Predictive energy-efficient driving strategy design of connected electric vehicle among multiple signalized intersections

Abstract

Signalized intersections dominate traffic flow in urban areas, resulting in increased energy consumption and travel delay for the vehicles involved. To mitigate the negative effect of traffic lights on eco-driving control of electric vehicles, a multi-intersections-based eco-approach and departure strategy (M-EAD) is proposed to improve vehicle energy efficiency, traffic throughput, and battery life, while maintaining acceptable driving comfort. M-EAD is a two-stage control scheme that includes efficient green signal window planning and speed trajectory optimization. In the upper stage, the traffic light green signal window planning is formulated as a shortest path problem, which is solved using an A* algorithm for travel delay reduction. In the lower stage, the speed optimization problem is solved by resorting to a receding horizon framework, in which the energy consumption and battery life losses are minimized using an iterative dynamic programming algorithm.
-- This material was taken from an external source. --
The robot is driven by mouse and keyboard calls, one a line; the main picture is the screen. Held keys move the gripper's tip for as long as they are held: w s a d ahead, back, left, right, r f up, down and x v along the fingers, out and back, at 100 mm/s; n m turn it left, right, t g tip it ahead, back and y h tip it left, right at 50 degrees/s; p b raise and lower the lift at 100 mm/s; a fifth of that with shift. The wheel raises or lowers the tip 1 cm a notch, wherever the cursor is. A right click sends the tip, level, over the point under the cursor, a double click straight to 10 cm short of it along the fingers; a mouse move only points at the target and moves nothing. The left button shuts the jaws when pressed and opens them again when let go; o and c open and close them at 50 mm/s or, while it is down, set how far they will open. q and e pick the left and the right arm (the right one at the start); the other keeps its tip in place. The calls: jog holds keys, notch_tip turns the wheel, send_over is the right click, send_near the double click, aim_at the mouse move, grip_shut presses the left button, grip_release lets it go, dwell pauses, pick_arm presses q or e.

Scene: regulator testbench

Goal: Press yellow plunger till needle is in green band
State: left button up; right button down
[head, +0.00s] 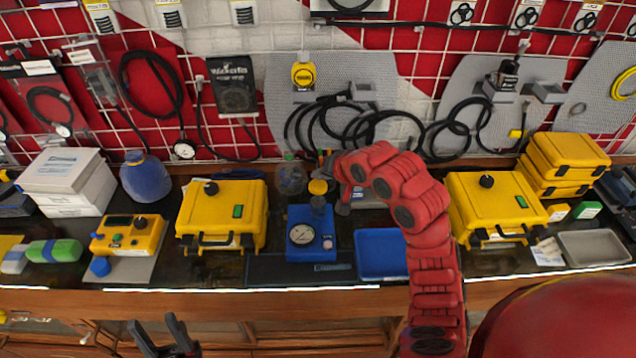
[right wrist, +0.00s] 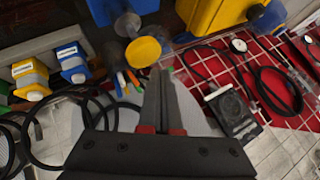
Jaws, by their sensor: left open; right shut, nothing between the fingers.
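The blue regulator box (head: 311,248) stands on the bench with a round white gauge (head: 301,234) on its front. The gauge is too small to read its needle or a green band. The yellow plunger (head: 318,187) tops a post on the box; its yellow disc also shows in the right wrist view (right wrist: 143,51). My right gripper (head: 328,163) is shut and empty, just behind and above the plunger. In the right wrist view its fingertips (right wrist: 162,72) are beside the disc, seemingly apart from it. My left gripper (head: 160,328) is open and empty, low in front of the bench.
A yellow case (head: 222,217) stands left of the regulator and another yellow case (head: 493,205) to the right. A blue tray (head: 381,254) lies beside the regulator. A clear bottle (head: 291,178) stands behind it. Black hoses (head: 350,122) hang on the back wall.

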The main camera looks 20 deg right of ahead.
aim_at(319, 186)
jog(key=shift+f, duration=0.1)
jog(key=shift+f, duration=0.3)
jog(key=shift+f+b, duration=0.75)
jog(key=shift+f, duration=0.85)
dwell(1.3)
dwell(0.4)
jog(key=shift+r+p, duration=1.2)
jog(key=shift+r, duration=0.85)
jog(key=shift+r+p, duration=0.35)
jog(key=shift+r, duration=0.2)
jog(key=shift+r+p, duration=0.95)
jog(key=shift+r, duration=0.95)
Finally, Monte Carlo simulation with randomized traffic signal parameters is conducted to evaluate the performance of the proposed M-EAD strategy. The results show the various advancements of the proposed M-EAD strategy over two benchmark methods, constant speed and isolated-intersection-based eco-approach and departure strategies in terms of energy efficiency, travel time, and battery life in stochastic traffic scenarios. In addition, the performance of M-EAD on actual road conditions is validated by on-road vehicle test.